In order to understand — and seek to change — the mindset of our day, we must wade into the streams of thought that have saturated our culture for better or for worse. From the ideas of the ancients to the shapers of modern and postmodern thinking, R.C. Sproul surveys the history of philosophy to show the continuing consequences that serious ideas have wrought on nearly everything that we see and think and do today.
If you think philosophy is irrelevant to your daily life, think again. You need only observe the world around you to discover how substantially the ideas of history’s thinkers affect us still. You can hear it in the beliefs of your non-Christian friends. In the media, your music, your children’s classrooms. You can see it in our public policies, on every bookstore shelf, in the way we understand our very existence—even in the church.
We like to believe that we create our little worlds from scratch and then live in them. But the reality is, we step into an environment that already exists, and we learn to interact with it. The game has been conceived long before us; the rules and boundaries already decided.
We may be amused when René Descartes labors so long in order to conclude that he exists, or puzzled by Immanuel Kant spending his life analyzing how we know anything. Yet these men were not simply contemplating minutiae. The foundational thinking of philosophy tries to lay bare all of our assumptions, revealing our false and sometimes dangerous beliefs so that we may arrive at a coherent worldview.

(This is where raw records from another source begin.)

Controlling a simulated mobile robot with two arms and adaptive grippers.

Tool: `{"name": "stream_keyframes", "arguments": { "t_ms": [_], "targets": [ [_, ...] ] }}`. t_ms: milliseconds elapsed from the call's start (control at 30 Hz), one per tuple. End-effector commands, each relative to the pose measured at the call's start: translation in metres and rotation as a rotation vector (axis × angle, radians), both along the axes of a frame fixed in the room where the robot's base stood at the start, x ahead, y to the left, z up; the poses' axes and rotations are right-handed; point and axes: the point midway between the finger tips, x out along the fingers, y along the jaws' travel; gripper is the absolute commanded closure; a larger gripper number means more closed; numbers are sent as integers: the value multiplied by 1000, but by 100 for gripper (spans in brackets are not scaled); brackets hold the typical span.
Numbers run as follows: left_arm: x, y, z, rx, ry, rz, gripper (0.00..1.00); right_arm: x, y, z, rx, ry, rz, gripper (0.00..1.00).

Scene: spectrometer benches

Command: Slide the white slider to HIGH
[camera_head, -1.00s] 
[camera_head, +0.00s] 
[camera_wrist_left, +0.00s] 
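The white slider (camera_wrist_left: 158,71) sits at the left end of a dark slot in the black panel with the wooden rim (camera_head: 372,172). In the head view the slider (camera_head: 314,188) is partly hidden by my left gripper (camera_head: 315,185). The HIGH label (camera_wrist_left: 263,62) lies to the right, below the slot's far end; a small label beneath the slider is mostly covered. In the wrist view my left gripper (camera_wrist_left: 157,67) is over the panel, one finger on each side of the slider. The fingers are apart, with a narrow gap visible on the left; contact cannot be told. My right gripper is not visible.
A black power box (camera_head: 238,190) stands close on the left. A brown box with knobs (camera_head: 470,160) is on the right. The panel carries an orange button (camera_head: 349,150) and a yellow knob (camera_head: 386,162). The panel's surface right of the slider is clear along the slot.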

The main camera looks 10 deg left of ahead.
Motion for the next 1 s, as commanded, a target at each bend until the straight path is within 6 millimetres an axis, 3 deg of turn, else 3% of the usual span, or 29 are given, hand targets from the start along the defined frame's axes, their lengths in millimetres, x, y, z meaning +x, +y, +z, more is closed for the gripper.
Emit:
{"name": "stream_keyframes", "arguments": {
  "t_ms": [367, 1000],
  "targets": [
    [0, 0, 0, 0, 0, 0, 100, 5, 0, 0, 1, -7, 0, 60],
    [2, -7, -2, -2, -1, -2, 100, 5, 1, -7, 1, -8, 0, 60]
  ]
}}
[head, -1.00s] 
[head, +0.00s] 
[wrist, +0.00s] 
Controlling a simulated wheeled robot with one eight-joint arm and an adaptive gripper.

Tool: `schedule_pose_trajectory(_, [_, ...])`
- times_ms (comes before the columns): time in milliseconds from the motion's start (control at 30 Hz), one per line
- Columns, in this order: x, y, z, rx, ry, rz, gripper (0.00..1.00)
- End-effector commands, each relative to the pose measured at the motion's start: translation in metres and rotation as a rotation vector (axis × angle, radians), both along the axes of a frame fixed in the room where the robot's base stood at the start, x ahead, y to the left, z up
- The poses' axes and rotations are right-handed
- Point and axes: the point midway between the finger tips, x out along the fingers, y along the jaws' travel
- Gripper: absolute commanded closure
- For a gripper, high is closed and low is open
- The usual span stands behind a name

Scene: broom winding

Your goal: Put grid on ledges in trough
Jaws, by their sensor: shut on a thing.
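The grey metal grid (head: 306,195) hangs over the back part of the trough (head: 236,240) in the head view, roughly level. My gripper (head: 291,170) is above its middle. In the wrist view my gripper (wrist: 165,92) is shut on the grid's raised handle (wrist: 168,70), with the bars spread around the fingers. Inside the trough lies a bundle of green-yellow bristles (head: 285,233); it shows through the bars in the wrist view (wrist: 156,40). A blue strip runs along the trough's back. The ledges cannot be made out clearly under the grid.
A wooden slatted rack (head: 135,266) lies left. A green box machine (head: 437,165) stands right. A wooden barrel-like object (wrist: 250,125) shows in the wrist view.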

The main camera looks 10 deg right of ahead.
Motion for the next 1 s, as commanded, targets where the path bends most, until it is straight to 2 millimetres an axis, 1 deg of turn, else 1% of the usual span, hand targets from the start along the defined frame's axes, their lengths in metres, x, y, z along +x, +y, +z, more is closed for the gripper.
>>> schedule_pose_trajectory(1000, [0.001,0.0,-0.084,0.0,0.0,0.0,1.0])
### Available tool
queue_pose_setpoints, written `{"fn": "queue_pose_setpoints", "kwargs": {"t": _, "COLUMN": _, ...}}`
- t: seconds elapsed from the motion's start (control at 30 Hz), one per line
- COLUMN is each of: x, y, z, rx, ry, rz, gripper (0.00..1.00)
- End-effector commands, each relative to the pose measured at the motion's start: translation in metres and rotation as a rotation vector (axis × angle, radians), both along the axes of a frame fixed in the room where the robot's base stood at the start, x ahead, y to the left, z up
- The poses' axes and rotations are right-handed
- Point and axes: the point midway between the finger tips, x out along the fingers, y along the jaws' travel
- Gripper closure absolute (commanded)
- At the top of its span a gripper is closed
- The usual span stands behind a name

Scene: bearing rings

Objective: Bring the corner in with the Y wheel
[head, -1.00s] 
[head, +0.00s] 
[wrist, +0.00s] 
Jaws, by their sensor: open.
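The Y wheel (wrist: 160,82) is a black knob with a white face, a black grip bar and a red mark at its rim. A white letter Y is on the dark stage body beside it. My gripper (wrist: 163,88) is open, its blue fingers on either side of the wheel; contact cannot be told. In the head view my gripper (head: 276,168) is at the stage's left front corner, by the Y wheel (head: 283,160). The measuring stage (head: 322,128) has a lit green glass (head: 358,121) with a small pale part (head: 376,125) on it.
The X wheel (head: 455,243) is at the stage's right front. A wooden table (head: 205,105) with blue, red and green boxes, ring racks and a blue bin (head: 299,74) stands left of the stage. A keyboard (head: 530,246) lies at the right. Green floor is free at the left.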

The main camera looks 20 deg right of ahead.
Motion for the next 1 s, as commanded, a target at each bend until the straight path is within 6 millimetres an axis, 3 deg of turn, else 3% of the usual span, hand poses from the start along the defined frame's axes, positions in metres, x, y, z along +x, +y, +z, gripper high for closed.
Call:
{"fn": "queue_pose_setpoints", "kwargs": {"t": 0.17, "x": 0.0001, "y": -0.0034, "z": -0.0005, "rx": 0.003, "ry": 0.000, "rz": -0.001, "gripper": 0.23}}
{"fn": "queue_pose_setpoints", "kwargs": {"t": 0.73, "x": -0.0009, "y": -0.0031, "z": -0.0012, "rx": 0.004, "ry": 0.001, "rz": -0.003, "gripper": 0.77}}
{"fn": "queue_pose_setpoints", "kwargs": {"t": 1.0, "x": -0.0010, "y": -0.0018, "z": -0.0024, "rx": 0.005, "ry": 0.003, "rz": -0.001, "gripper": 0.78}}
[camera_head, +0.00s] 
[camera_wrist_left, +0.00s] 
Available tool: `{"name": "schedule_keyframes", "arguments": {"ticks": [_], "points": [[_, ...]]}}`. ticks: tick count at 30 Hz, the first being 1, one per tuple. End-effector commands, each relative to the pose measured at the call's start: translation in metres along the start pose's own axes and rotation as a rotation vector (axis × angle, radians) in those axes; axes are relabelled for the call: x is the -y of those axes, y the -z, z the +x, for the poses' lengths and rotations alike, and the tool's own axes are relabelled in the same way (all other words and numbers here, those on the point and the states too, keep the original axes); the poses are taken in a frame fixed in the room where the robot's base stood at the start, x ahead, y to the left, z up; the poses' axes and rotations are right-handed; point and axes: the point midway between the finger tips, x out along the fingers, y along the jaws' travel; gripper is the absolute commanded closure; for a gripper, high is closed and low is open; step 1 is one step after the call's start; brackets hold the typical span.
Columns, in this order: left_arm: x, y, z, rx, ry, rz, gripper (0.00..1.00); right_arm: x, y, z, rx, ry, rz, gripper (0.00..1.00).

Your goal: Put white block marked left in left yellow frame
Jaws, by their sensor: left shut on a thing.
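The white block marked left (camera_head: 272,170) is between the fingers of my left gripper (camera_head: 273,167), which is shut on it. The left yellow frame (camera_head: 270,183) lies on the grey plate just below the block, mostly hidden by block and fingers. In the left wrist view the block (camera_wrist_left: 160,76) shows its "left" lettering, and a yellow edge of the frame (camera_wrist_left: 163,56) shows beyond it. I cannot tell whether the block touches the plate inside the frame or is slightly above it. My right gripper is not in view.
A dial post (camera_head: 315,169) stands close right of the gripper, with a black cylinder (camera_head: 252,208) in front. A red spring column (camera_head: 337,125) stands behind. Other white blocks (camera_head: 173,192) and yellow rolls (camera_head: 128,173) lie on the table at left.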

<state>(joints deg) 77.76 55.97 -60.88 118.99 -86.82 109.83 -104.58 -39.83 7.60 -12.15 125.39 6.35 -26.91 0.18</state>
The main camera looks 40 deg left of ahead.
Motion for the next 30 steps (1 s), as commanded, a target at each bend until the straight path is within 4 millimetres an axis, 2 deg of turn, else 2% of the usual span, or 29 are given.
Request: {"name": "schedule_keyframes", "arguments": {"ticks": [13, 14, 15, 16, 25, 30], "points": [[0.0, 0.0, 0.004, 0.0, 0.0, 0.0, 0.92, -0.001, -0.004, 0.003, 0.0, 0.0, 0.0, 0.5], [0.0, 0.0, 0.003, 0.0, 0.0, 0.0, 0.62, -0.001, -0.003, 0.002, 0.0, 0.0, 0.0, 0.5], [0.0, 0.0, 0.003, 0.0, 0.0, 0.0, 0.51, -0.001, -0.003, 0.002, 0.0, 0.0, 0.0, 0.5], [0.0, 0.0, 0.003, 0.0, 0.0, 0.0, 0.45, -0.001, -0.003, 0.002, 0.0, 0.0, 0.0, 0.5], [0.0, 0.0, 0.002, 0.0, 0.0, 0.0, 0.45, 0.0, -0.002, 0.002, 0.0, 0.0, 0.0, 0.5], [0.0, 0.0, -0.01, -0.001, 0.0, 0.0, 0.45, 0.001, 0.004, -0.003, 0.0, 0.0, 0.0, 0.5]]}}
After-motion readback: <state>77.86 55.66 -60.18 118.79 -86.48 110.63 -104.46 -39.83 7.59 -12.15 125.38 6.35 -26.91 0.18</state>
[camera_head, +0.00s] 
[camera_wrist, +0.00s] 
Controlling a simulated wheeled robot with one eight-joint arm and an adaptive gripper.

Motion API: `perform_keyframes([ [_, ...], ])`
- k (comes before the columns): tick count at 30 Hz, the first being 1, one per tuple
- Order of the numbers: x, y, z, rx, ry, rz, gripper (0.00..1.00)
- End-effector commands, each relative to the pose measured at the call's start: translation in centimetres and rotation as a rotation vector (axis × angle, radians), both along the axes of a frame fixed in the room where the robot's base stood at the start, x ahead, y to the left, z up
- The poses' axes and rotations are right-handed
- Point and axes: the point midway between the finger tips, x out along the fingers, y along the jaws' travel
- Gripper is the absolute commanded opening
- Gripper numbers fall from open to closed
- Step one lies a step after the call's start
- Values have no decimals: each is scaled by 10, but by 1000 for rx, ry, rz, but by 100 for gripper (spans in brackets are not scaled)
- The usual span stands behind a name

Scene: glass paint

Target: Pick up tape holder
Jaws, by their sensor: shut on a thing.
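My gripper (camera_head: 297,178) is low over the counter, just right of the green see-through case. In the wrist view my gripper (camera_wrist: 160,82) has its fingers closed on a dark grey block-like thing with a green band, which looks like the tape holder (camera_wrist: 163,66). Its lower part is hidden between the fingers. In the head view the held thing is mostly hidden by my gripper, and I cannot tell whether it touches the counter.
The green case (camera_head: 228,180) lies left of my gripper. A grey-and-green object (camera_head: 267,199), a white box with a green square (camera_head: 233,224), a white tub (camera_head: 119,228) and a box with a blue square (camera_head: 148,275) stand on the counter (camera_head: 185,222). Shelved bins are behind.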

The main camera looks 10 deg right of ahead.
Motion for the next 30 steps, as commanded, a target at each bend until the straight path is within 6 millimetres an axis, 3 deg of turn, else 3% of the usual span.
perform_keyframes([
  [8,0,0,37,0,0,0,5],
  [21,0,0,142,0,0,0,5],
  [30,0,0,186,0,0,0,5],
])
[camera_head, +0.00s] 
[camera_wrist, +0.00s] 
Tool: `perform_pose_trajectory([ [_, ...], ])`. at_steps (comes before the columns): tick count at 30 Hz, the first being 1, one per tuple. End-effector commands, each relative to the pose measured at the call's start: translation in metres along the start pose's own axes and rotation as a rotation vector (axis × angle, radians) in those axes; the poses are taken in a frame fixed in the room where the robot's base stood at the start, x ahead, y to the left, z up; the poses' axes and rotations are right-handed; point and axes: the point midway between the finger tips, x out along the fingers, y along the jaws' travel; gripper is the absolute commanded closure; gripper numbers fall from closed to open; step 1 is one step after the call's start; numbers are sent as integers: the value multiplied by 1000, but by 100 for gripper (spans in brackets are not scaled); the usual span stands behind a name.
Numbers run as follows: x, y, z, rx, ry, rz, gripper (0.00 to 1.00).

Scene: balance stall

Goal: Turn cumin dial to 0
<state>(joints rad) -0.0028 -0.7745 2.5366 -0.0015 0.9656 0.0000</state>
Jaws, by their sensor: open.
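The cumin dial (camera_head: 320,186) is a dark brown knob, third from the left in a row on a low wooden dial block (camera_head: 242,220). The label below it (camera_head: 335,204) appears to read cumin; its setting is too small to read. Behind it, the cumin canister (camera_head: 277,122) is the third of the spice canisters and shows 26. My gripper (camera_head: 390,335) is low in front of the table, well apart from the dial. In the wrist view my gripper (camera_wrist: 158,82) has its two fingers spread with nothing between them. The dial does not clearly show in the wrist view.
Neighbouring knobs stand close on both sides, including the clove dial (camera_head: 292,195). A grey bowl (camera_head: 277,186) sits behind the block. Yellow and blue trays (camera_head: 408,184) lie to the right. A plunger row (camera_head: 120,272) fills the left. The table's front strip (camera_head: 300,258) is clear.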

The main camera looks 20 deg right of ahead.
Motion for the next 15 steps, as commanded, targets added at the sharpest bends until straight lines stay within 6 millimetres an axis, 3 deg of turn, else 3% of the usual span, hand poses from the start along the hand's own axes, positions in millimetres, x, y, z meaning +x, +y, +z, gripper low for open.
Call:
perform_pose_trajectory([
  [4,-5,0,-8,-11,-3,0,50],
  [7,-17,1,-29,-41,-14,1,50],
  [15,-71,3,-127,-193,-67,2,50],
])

The greater our familiarity with the ideas that have shaped our culture over the centuries, the greater our ability to understand—and influence—that culture for Christ. From ancient Greek thinkers like Plato and Aristotle to Christian philosophers like Augustine and Aquinas to the molders of modern thought such as Kant and Nietszche, R. C. Sproul traces the contours of Western philosophy throughout history and demonstrates the massive consequences these ideas have had on world events, theology, the arts, and culture—as well as in our everyday lives.